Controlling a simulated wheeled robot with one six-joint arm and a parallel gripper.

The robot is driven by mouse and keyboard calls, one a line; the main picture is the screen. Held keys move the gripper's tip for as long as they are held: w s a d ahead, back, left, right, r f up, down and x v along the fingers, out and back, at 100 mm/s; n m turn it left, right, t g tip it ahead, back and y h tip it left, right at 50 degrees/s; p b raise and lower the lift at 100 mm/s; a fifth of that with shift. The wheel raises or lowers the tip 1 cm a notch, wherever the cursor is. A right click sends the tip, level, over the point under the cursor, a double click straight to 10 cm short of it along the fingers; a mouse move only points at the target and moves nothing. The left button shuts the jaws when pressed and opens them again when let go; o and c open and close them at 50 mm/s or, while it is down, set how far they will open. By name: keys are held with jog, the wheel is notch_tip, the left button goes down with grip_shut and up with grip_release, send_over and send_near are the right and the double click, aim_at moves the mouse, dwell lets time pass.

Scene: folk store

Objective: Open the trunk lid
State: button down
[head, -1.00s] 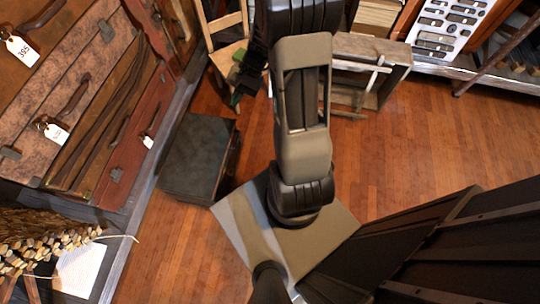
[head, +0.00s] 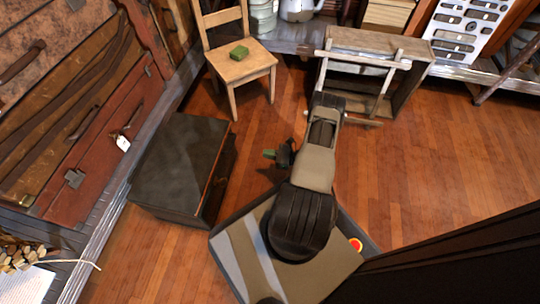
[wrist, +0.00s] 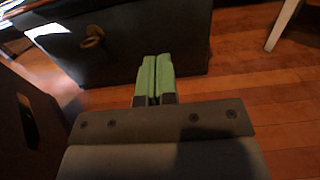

########

Quote the data above in full, leaving out the pictures it holds.

Controlling a simulated wheeled robot with one six-joint arm and a parallel gripper.

The robot is driven by mouse and keyboard calls, one a line; the main picture is the screen. Held keys move the gripper's tip for as long as they are held: w s a d ahead, back, left, right, r f up, down and x v along the fingers, out and back, at 100 mm/s; n m turn it left, right, t g tip it ahead, back and y h tip it left, right at 50 degrees/s; p b raise and lower the lift at 100 mm/s; a fifth of that with shift. The wheel raises or lowers the tip 1 cm a notch, wherever the cursor is. A right click sends the tip, level, over the point under the cursor, a double click straight to 10 cm short of it along the fingers; a mouse move only points at the target and moves nothing. The left button shuts the jaws when pressed and opens them again when let go; o and c open and close them at 50 mm/s or, while it is down, set how far they will open. By name: keys are held with jog, the wheel is notch_tip, the left button goes down with grip_shut and up with grip_release, send_over and send_near are the right and the double click, aim_at moves the mouse, dwell lets time pass.

Scene: folk store

Objective: Open the trunk lid
State: button down
[head, -1.00s] 
[head, +0.00s] 
[wrist, +0.00s] 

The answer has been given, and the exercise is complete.